Le livre dont nous publions aujourd'hui la seconde édition est le premier volume d'un ouvrage en préparation sur les origines palestiniennes du christianisme. Il traite des idées religieuses au sein desquelles Jésus a grandi et vécu. Le volume suivant traitera des pratiques religieuses et de l'état social des contemporains du Christ. Il contiendra une description des lieux habités par Jésus : Nazareth, Capernaüm, le lac de Tibériade et la Galilée d'une part, Jérusalem et la Judée de l'autre. Il y sera aussi parlé de la vie de famille chez les Juifs du premier siècle, des mœurs des riches et de celles des pauvres ; de la ville et de la campagne. Une série de chapitres sera consacrée au temple et à ses cérémonies, à la synagogue et à ses coutumes. Le sanhédrin, les autorités civiles, militaires, ecclésiastiques, la situation politique du' pays feront aussi l'objet d'études spéciales.
Enfin nous aborderons l'enseignement de Jésus lui-même. Nous chercherons, en rattachant cet enseignement au milieu où il a été conçu et donné, à en saisir la vraie grandeur et la divine originalité. Nous espérons montrer qu'il y eut avant tout, dans le mouvement religieux préparé par Jean-Baptiste et inauguré par Jésus-Christ, une réaction spiritualiste et universaliste contre le formalisme et le particularisme juif du premier siècle.
C'est ainsi, croyons-nous, que commença la plus grande révolution religieuse de l'histoire des hommes, celle qui a fait succéder à la plus belle des religions nationales, le judaïsme, la religion universelle par excellence, la religion définitive de l'humanité, le christianisme.

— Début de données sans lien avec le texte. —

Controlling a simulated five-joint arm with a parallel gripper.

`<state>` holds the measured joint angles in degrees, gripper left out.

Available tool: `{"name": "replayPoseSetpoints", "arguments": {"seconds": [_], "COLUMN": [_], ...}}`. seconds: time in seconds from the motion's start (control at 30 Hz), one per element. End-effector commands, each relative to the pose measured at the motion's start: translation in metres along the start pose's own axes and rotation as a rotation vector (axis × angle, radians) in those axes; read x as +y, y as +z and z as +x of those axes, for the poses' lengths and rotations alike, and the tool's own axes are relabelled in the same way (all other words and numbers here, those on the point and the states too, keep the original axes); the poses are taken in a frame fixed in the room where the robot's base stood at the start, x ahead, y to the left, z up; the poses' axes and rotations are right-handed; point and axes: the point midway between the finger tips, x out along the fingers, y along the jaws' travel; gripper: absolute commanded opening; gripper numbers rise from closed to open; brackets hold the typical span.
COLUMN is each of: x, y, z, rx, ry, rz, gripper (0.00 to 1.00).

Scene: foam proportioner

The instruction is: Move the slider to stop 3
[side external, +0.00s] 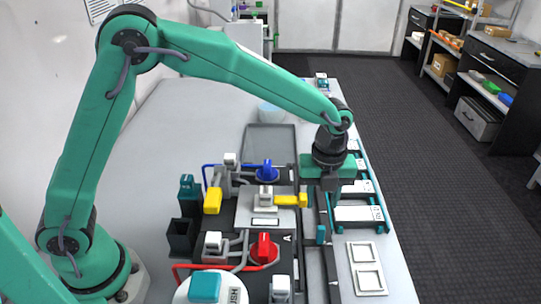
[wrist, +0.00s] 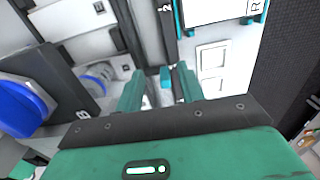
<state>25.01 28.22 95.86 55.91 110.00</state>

Ce caractère spiritualiste et universaliste de l'enseignement de Jésus (et que saint Paul accentuera encore) se reconnaît dans son idée de Dieu (le Père céleste), dans son idée de l'homme (le salut fondé sur le repentir et sur la foi et non sur les œuvres), enfin dans ses idées sur lui-même et sur la rédemption universelle qu'il apporte. Nous le retrouverons enfin dans le rôle qu'il s'attribue, où il se donne successivement pour le Messie de son peuple et le Sauveur du monde, et finit par prendre la place de Dieu lui-même.
Jésus a certainement pensé, sur bien des questions, ce que pensaient ses contemporains ; mais sur ces trois points principaux : Dieu, l'homme et lui-même, nous croyons qu'il a apporté au monde des notions entièrement nouvelles, celles qui ont fait l'universalité du christianisme et qui constituent son éternelle vérité.
Le livre que nous publions aujourd'hui servira donc d'introduction à celui que nous, préparons. C'est une page de l'histoire juive au premier siècle que nous reproduisons. Nous cherchons à caractériser le mouvement d'idées au sein duquel s'est formée une partie de la dogmatique chrétienne et, par conséquent, les influences qui ont pu agir sur ses premiers développements.
Un certain nombre d'inexactitudes de détail, presque inévitables dans la première édition d'un travail de ce genre, ont été corrigées dans celle-ci. Nous avons aussi modifié nos vues sur deux questions : la date de la rédaction des Targoums et l'influence que les idées grecques, et en particulier la théosophie alexandrine, ont pu exercer sur les juifs de Palestine. Nous croyons fondée la critique qui nous a été faite sur ces deux questions par M. Henry Soulier, dans la Revue de théologie et de philosophie, de Lausanne (no de juillet 1877).
L'apparition du Christianisme est étroitement liée à un mouvement à la fois religieux et philosophique qui se manifesta au sein des sociétés antiques pendant les derniers siècles qui ont précédé notre ère. Un intérêt capital s'attache à l'étude des ouvrages composés alors. En les lisant, on apprend à connaître l'extraordinaire fermentation des esprits à cette époque ; toutes les questions y sont posées et leur solution au sens chrétien est peu à peu préparée, développée, amenée à terme. La période dont nous parlons s'étend de la mort d'Alexandre le Grand à la fin de l'âge apostolique. En Palestine, ce mouvement provoqua la rédaction d'un certain nombre d'écrits d'un caractère à la fois religieux et théologique. Quelques-uns de ces livres ont été conservés et forment la collection des sources que nous avons à consulter. On peut les partager en six groupes :
1oLes livres deutéro-canoniques de l'Ancien Testament.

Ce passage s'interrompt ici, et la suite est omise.